Telling the story of our Black, brown and Native neighbors does not undermine America. Wanting to mend the wound that we all carry is not conspiracy; it’s caring. But many Americans refuse to carry even a small portion of our problematic history. We tend to offload both the blame and grief onto the very ones who were (and still are) maligned. Their stories deserve to be told in our schools.

Why would we allow racial conditioning to pass unopposed to the next generation by sidestepping our duty to name the elephant in the room? Turning away, which is a privilege, allows that seed to germinate once again.

Pridefulness would have us remember only America’s affirming legends. A thoughtful reappraisal, which includes the darker history of legislative discrimination supported by terror and violence, is dismissed as a self-hating exercise sure to undermine American self-regard.

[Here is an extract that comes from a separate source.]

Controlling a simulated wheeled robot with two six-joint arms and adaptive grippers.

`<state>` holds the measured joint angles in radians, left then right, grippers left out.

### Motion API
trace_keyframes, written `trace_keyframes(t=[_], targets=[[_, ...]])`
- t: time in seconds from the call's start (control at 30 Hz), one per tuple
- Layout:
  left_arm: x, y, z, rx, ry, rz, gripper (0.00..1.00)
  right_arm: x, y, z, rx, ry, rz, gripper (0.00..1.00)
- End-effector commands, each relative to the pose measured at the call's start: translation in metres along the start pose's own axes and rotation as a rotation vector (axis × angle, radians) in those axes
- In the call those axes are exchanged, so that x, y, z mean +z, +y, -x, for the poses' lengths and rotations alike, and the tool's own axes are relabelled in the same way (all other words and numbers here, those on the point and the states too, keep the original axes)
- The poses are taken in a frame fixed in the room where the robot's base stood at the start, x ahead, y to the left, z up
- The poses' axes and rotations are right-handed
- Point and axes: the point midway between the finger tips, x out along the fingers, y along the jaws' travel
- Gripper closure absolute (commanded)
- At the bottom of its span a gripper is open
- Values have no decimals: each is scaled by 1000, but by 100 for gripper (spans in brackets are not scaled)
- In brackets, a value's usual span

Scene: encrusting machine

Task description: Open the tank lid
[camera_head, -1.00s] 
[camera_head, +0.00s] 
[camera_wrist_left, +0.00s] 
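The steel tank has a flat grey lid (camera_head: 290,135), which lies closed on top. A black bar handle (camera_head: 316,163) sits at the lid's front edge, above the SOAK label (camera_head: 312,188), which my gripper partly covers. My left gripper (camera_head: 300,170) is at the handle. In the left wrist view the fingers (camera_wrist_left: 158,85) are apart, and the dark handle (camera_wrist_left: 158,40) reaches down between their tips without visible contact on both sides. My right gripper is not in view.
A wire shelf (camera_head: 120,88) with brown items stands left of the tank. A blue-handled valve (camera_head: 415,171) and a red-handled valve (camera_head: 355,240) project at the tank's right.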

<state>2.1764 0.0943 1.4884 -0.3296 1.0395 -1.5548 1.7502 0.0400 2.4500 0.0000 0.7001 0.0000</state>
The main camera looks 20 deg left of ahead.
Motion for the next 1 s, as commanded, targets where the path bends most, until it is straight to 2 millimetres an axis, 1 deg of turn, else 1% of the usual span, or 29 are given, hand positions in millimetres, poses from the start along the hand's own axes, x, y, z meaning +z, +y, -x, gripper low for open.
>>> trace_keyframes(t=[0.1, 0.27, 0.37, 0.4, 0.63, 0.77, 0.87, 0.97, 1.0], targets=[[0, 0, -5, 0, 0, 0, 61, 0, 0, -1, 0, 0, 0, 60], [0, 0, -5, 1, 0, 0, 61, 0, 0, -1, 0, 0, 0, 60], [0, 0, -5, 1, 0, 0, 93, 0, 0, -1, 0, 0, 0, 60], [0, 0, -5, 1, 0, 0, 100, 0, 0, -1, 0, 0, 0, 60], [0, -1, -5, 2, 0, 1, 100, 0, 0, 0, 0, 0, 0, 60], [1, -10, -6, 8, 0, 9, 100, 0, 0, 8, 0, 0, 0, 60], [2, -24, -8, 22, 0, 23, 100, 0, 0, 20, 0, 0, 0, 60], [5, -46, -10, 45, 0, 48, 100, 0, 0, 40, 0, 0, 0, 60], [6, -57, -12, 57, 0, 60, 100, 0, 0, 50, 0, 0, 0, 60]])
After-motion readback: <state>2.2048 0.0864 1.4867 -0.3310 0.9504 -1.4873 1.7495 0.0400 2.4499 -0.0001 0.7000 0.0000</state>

This very same pattern of willfully not wanting to know is on full view in Washington. The Republican Party is now opposing the creation of a bipartisan commission to investigate what happened leading up to and during the Jan. 6 insurrection at the U.S. Capitol. After months of negotiations and delay, a bill emerged and the Republican leadership promptly disavowed it as unnecessary.

We are no longer surprised that people entertain the Big Lie in spite of everyone knowing that it is a lie. The fiction has come to serve another purpose: It is a badge of allegiance to a vengeful ex-president.